A number of different scenarios were presented in the survey. It began with the option of dividing all permits equally among the states which allow the trapping of peregrines. There was another that would place all the permits in a national passage peregrine take lottery.  Another defined a ratio system whereby the permits are allotted to states based on the number of falconers living in each state. There was also a “one permit per state” option with all additional permits going into a national random draw. In addition to these, there were a few other not-so-promising scenarios.  The problem with this survey was obvious: it failed to ask the states if they wanted to proceed with the alternative of asking for an increase in take, the 5% take which is the simplest solution that would address all the problems, complaints, and future concerns.

More issues with the current system will surface as additional states come on-line. For example, over the first two years of the passage peregrine take, thirty-six permits were divided among three flyway councils – Atlantic, Mississippi, and Central. To date only Texas has filled all their permits. We do have some advantages; one of the primary reasons is the sheer size and length of our gulf coast, which is a main thoroughfare along the peregrine’s annual migration. Add to that our open beaches policy allowing for greater access then most other states. Probably the most credit should go to the dedicated falconers here in Texas and others visiting that have taken great pains, both financially and in their time, to ensure their permits are filled. In 2010 the Mississippi flyway failed to fill a single passage peregrine take permit, accounting for 12 of the 18 permits that went unfilled. In 2009 they managed to fill one of their 6 allotted permits.  Not filling our allotted permits does not bode well for the falconry community as a whole. It makes it much more difficult for our falconry clubs and state agencies to go to the Flyway Councils and petition for an increase in take when 15 (or 41.7% in 2009) or 18 (or 50% in 2010) of our 36 permits are going unfilled each year. Consider those figures for a moment, 50% of our allotted passage peregrine permits are going unfilled each year. When you read your officer’s reports and they say “make sure of your intent before submitting your application…” now you see why. (See figures below from data published by NAFA on the passage peregrine take.)

 

In late 2007 and early 2008 we considered and made comments to the USFWS regarding the Draft Environmental Assessment (DEA) and the six different alternatives for passage peregrine take. Your officers considered the options, spoke with a lot of others including NAFA, but most importantly we listened to our membership. We as a community, the falconry community, elected to go with Alternative #6 which allowed the take of passage peregrines between the dates of Sep. 20 and Oct. 20 anywhere in the United States. This is a decision we stand by for many reasons.

 

It is time for the falconry community as a whole to take the time and consider the bigger picture when it comes to passage peregrine take.  The short take season was designed to allow a tundra take and to limit impacting our resident anatum populations.  As long as the falconry community continues to request permits for states that have a limited ability at filling those permits, the more difficult it will be for falconers to gain the 5% take promised in the DEA. It is because we, as a community, are failing to fill all the allotted permits thus we are limiting ourselves and lessening the likelihood of the FWS increasing the passage peregrine take allotment. It is time we as a community consider the effect of only filling 50% of our permits.

 

 

 

 

 

I don’t think many of us know for sure what the future holds for falconers, including the passage peregrine take for the 2011 take season.  NAFA has reached out to the state cubs and is trying to accomplish the impossible.  Recently NAFA asked states to send letters to the Atlantic Flyway Council, before their winter meeting, requesting an increase to allowable take from the current 1% to 5%.  This is a good start and is something to build on. As I’ve always said, you don’t know until you ask.

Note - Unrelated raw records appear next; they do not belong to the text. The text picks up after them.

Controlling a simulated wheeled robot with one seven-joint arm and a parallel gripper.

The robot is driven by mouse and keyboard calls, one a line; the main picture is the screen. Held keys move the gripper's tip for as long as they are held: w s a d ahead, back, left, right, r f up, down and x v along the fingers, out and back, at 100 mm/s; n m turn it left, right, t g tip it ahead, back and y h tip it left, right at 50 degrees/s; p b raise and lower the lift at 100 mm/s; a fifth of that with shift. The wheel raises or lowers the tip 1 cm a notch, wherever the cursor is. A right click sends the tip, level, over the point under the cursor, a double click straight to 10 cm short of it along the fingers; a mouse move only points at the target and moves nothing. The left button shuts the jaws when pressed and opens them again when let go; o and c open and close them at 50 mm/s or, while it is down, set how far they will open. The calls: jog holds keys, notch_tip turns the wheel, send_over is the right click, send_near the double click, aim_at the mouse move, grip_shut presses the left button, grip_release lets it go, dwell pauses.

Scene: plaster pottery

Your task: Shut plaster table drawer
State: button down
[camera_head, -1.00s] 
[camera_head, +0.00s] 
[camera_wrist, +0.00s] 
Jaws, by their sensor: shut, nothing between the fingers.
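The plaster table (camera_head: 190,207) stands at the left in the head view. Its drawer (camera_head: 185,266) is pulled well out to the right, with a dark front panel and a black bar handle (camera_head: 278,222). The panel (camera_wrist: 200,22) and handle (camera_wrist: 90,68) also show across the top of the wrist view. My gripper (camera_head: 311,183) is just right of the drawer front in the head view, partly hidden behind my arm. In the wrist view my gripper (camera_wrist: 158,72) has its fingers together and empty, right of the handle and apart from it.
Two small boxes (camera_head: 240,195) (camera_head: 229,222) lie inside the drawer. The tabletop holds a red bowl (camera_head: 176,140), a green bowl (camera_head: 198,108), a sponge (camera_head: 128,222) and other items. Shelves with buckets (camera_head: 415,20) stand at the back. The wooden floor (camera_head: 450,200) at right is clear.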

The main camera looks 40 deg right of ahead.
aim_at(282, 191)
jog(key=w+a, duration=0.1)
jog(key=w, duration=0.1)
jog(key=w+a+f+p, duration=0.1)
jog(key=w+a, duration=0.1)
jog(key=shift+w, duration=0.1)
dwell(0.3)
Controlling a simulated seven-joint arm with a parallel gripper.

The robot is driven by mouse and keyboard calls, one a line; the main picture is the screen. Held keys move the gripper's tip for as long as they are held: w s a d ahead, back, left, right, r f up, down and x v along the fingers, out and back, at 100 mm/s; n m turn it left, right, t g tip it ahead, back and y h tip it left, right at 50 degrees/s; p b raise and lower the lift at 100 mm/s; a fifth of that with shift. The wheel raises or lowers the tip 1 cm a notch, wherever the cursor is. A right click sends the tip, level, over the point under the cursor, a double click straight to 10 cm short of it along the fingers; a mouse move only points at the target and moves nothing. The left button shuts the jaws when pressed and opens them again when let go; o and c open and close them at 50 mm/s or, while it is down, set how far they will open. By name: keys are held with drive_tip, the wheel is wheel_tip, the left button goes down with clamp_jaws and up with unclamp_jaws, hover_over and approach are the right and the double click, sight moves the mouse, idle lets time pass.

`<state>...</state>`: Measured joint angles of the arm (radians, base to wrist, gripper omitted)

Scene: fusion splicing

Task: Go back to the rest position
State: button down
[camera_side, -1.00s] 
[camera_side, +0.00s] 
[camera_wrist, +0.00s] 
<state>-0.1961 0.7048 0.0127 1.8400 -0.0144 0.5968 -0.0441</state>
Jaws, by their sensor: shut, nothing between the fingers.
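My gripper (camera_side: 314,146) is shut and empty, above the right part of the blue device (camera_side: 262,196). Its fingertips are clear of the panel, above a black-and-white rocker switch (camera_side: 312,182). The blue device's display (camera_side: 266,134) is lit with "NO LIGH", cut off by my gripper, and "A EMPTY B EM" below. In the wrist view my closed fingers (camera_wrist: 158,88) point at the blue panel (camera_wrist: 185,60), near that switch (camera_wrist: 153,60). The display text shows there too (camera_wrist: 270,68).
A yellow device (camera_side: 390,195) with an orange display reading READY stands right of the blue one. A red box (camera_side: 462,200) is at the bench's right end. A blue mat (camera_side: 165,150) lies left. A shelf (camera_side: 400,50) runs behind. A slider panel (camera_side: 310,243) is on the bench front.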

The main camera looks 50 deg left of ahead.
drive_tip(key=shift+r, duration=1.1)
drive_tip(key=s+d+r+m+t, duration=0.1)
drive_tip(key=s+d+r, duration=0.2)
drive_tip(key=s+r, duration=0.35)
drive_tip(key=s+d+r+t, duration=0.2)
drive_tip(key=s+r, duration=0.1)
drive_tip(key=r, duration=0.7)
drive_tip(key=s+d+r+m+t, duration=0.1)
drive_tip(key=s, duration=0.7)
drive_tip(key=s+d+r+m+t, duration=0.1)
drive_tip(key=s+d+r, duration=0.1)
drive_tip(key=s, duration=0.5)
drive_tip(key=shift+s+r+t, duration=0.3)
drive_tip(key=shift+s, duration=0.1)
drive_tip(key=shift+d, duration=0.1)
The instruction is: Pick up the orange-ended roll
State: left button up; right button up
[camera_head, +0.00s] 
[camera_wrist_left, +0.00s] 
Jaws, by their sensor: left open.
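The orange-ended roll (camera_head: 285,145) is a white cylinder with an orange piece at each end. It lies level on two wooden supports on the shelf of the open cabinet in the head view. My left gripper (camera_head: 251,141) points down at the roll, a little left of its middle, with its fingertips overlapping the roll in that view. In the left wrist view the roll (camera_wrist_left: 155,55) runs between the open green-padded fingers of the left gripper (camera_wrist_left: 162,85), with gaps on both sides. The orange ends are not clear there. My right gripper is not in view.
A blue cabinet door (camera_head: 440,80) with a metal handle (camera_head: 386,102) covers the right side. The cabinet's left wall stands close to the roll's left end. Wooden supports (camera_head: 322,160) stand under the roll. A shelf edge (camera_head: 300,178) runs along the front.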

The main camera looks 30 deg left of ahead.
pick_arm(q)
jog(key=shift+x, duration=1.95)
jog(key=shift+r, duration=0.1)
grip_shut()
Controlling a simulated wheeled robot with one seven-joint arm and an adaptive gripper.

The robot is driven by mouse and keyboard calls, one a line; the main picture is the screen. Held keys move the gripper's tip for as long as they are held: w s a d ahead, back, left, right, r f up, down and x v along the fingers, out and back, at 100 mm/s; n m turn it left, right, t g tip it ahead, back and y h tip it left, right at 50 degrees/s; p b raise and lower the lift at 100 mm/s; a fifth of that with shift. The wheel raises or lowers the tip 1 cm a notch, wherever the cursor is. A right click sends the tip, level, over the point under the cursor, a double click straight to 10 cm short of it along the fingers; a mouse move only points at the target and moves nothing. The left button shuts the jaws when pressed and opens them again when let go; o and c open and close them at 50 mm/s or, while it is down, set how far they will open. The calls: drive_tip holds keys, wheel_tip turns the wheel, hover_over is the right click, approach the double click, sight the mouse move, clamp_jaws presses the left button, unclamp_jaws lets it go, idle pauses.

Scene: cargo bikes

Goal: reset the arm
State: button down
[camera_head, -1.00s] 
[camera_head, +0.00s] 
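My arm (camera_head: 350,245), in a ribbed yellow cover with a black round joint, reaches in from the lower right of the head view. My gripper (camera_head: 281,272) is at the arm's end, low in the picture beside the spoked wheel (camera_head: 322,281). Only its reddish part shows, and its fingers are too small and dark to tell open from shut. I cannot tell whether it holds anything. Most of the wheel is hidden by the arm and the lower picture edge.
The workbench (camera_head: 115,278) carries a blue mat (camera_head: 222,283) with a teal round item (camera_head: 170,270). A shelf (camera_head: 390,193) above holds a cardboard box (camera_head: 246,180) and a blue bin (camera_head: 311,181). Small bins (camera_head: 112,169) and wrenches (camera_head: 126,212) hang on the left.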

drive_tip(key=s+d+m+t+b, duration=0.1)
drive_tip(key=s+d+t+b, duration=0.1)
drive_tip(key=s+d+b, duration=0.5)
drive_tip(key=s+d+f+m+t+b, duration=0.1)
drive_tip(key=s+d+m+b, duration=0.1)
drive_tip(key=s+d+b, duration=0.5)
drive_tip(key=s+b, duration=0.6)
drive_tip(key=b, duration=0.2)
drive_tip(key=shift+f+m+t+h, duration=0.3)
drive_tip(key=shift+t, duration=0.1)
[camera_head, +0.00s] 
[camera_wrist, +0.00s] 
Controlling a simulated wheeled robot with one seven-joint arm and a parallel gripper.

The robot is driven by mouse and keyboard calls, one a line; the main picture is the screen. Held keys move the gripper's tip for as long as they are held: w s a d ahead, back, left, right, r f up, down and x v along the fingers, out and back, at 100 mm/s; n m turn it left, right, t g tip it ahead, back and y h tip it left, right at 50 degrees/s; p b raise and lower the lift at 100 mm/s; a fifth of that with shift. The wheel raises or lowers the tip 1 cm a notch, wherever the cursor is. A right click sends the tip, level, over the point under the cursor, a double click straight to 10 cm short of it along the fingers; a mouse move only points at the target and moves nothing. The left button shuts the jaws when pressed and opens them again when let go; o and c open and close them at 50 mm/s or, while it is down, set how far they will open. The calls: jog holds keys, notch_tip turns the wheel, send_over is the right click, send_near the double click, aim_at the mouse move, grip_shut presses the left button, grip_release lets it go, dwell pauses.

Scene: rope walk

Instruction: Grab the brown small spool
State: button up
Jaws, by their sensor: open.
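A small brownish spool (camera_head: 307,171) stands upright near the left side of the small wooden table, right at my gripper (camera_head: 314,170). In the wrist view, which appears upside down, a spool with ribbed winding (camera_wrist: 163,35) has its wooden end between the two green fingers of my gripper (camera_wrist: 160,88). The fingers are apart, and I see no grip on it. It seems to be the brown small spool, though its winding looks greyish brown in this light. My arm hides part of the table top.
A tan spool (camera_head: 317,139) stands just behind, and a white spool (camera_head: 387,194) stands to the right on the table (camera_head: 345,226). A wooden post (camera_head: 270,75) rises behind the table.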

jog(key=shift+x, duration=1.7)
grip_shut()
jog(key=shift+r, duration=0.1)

Personally I have heard from many of the less optimistic falconers and their opinions that we will never see a 5% take of passage peregrines.  To those out there that believe this to be true, I’m happy to say they were also some of the same folks who also said we would never be able to trap peregrines again.  Falconers should continue to work together for the bigger, overall, and far reaching picture; a 5% take – by the USFWS own words is justifiable and scientifically allowable. To quote: “...our explicit management goal is to allow a harvest of up to 5% of minimum annual production of Northern peregrines”.  The hard part is for falconers to step back and be honest with themselves and realize that the likelihood of their successfully trapping a peregrine falcon outside of the coastal states is remote at best.  For those falconers who believe the best option is to further divide the thirty-six permits we are being awarded each season, please realize we may never attain the 5% take that way, and my less than optimistic friends out there may in fact be right after all.